『杉床と無垢の家具のあるリノベーション』神戸市灘区
竣工: 2009/05
設計監理: 小谷和也 池田郁夫
写真撮影: 小谷和也
RCラーメン構造
1978年築
80.72㎡
神戸市灘区、六甲ケーブル下駅すぐの斜面地に建つ築30年、約80平米の住まい。ホームページからお問い合わせ頂き、初めて事務所に来て頂いたのは2008年の秋のこと。マンションの裏側には滝があって、廊下はいつも滝の音が聞こえ、マイナスイオンがいっぱい・・・猪や蛍も出てきて、河鹿も鳴くという素敵な環境。

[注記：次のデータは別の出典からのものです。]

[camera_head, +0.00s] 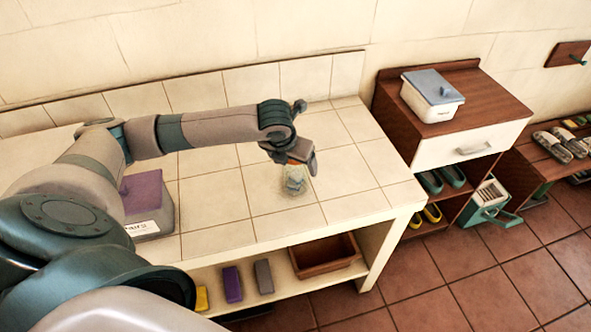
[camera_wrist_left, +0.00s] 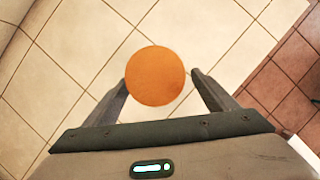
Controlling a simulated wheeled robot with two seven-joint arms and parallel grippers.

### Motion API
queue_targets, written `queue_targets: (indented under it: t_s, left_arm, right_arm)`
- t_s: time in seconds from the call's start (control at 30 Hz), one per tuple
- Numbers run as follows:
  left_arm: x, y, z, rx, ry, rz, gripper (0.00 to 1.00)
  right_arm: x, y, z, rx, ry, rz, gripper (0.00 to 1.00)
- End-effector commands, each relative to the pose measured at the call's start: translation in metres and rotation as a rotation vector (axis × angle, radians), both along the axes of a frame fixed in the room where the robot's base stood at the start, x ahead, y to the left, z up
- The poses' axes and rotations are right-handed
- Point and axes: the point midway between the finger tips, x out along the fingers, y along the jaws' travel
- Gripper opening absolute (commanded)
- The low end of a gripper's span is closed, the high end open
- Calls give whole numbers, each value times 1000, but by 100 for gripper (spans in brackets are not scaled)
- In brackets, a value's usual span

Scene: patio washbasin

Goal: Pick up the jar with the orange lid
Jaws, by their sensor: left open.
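The jar (camera_head: 295,184) stands on the tiled counter, with a clear body. Its orange lid (camera_wrist_left: 155,76) fills the middle of the left wrist view, seen from above. In the head view only a sliver of the lid shows under my gripper. My left gripper (camera_head: 302,168) is right above the jar, pointing down; in the left wrist view its two fingers (camera_wrist_left: 160,79) are open, one on each side of the lid. I cannot tell whether they touch it. My right gripper is not in view.
The tiled counter (camera_head: 235,218) is clear around the jar. A purple-lidded box (camera_head: 146,203) stands left, partly behind my arm. A brown tray (camera_head: 325,256) sits on the shelf below. A wooden cabinet (camera_head: 500,88) with a grey-lidded white container (camera_head: 431,102) stands right.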

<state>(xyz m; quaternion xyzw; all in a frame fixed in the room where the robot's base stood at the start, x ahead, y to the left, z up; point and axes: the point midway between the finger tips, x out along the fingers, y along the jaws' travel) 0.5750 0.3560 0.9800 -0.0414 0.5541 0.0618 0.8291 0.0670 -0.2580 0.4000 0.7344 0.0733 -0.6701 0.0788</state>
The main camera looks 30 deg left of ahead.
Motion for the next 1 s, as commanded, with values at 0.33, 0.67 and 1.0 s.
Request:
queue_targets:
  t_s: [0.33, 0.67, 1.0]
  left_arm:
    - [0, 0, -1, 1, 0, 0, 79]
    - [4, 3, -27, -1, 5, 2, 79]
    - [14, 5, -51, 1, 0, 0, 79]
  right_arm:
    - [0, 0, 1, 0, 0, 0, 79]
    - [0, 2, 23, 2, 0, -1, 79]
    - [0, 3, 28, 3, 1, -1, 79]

お子さんもそれぞれ独立され、翌年に定年を迎えるご主人と奥さま、ご主人のお母さんの3人家族。ニューヨークマラソンや東京マラソンにも参加するアクティブなご夫婦はまるで漫才をされているかのような軽快なトークで面白くて、お菓子作りが趣味のお母さんには手作りのキャラメルやケーキを頂いたり、楽しい打ち合わせをさせて頂きました。
真四角でなく、凸型のような特徴的な住戸のため、大胆なプラン変更は難しい。ただ、お母さんの部屋である和室は窓がなく暗いので、子供たちが使っていた明るい部屋に移動して、二部屋続きの居間を一つにつなげ、大きなリビングとして、一角は客間やパソコンコーナーとして使えるセカンドリビングのような空間として再構築することにしました。
木が大好きなご夫婦と意気投合し、廊下や寝室には床だけでなく天井にも無垢の杉材を使って、木のサンドイッチ空間に、またリビングや玄関、キッチンには無垢杉のパネルを使い、大工さんに現場で組み上げてもらう家具を配置。要所に間接照明を使いながら天井高さを使った収納なども設置しました。
新築時から一度も替えずに使ってきたというキッチンやカーペットはまだまだしっかりしていて、ご夫婦はじめご家族がいかに丁寧に住んでこられたかを伝えるものでした。そんなご家族に使い込めば使い込むほど味の深まる無垢材の床や家具はとても合っているはず。木を多く使いながら、野暮ったくなく、それでいてシンプルな空間、そして温かくて柔らかい。そんな木の住まいとなりました。
<after>床と天井、家具にもスギ材を使った温かくて柔らかい木の住まい
<before>約80平米、窓のない和室のある3LDK、築30年のマンション。